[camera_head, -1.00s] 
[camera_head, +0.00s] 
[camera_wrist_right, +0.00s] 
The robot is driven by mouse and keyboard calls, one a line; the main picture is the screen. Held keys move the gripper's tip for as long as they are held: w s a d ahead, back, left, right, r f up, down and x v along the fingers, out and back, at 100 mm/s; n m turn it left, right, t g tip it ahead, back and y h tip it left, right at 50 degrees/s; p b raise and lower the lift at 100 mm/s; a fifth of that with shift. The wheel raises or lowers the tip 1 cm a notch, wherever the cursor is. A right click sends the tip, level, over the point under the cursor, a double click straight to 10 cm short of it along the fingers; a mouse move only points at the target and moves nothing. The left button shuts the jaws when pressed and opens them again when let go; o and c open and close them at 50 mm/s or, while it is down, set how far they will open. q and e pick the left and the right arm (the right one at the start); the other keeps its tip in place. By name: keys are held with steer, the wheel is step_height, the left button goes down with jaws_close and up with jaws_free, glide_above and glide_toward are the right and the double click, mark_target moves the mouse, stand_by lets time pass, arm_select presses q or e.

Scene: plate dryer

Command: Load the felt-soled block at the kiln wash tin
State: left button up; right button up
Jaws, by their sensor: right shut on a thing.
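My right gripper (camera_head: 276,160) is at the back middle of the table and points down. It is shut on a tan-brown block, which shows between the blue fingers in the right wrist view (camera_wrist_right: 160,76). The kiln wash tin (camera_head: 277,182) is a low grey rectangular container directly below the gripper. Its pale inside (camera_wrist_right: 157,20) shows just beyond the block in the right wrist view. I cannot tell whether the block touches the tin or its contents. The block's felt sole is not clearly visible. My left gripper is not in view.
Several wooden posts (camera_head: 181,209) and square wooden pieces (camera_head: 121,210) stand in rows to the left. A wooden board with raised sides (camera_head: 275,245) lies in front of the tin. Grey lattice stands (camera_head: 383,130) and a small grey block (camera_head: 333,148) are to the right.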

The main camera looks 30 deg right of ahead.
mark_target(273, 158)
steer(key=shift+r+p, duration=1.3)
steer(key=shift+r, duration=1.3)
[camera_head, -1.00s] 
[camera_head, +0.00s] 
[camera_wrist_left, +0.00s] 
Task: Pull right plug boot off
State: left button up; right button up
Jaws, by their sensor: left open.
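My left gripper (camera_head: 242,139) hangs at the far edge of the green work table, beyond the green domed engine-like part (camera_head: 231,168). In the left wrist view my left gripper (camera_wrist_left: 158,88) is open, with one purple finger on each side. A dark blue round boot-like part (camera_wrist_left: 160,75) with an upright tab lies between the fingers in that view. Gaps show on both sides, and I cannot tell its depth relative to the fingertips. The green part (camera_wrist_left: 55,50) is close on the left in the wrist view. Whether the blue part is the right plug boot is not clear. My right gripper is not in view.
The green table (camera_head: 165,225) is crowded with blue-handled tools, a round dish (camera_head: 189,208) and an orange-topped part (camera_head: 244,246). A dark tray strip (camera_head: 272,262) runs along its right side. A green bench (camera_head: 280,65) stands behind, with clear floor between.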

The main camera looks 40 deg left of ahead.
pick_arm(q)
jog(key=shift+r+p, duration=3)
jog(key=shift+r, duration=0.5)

-=-=-=-=-

### The request
Make a verbatim copy of every entry shown above.

### Exercise answer
[camera_head, -1.00s] 
[camera_head, +0.00s] 
[camera_wrist_right, +0.00s] 
The robot is driven by mouse and keyboard calls, one a line; the main picture is the screen. Held keys move the gripper's tip for as long as they are held: w s a d ahead, back, left, right, r f up, down and x v along the fingers, out and back, at 100 mm/s; n m turn it left, right, t g tip it ahead, back and y h tip it left, right at 50 degrees/s; p b raise and lower the lift at 100 mm/s; a fifth of that with shift. The wheel raises or lowers the tip 1 cm a notch, wherever the cursor is. A right click sends the tip, level, over the point under the cursor, a double click straight to 10 cm short of it along the fingers; a mouse move only points at the target and moves nothing. The left button shuts the jaws when pressed and opens them again when let go; o and c open and close them at 50 mm/s or, while it is down, set how far they will open. q and e pick the left and the right arm (the right one at the start); the other keeps its tip in place. By name: keys are held with steer, the wheel is step_height, the left button goes down with jaws_close and up with jaws_free, glide_above and glide_toward are the right and the double click, mark_target moves the mouse, stand_by lets time pass, arm_select presses q or e.

Scene: plate dryer

Command: Load the felt-soled block at the kiln wash tin
State: left button up; right button up
Jaws, by their sensor: right shut on a thing.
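My right gripper (camera_head: 276,160) is at the back middle of the table and points down. It is shut on a tan-brown block, which shows between the blue fingers in the right wrist view (camera_wrist_right: 160,76). The kiln wash tin (camera_head: 277,182) is a low grey rectangular container directly below the gripper. Its pale inside (camera_wrist_right: 157,20) shows just beyond the block in the right wrist view. I cannot tell whether the block touches the tin or its contents. The block's felt sole is not clearly visible. My left gripper is not in view.
Several wooden posts (camera_head: 181,209) and square wooden pieces (camera_head: 121,210) stand in rows to the left. A wooden board with raised sides (camera_head: 275,245) lies in front of the tin. Grey lattice stands (camera_head: 383,130) and a small grey block (camera_head: 333,148) are to the right.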

The main camera looks 30 deg right of ahead.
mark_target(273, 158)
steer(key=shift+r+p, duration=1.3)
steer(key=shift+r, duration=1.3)
[camera_head, -1.00s] 
[camera_head, +0.00s] 
[camera_wrist_left, +0.00s] 
Task: Pull right plug boot off
State: left button up; right button up
Jaws, by their sensor: left open.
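My left gripper (camera_head: 242,139) hangs at the far edge of the green work table, beyond the green domed engine-like part (camera_head: 231,168). In the left wrist view my left gripper (camera_wrist_left: 158,88) is open, with one purple finger on each side. A dark blue round boot-like part (camera_wrist_left: 160,75) with an upright tab lies between the fingers in that view. Gaps show on both sides, and I cannot tell its depth relative to the fingertips. The green part (camera_wrist_left: 55,50) is close on the left in the wrist view. Whether the blue part is the right plug boot is not clear. My right gripper is not in view.
The green table (camera_head: 165,225) is crowded with blue-handled tools, a round dish (camera_head: 189,208) and an orange-topped part (camera_head: 244,246). A dark tray strip (camera_head: 272,262) runs along its right side. A green bench (camera_head: 280,65) stands behind, with clear floor between.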

The main camera looks 40 deg left of ahead.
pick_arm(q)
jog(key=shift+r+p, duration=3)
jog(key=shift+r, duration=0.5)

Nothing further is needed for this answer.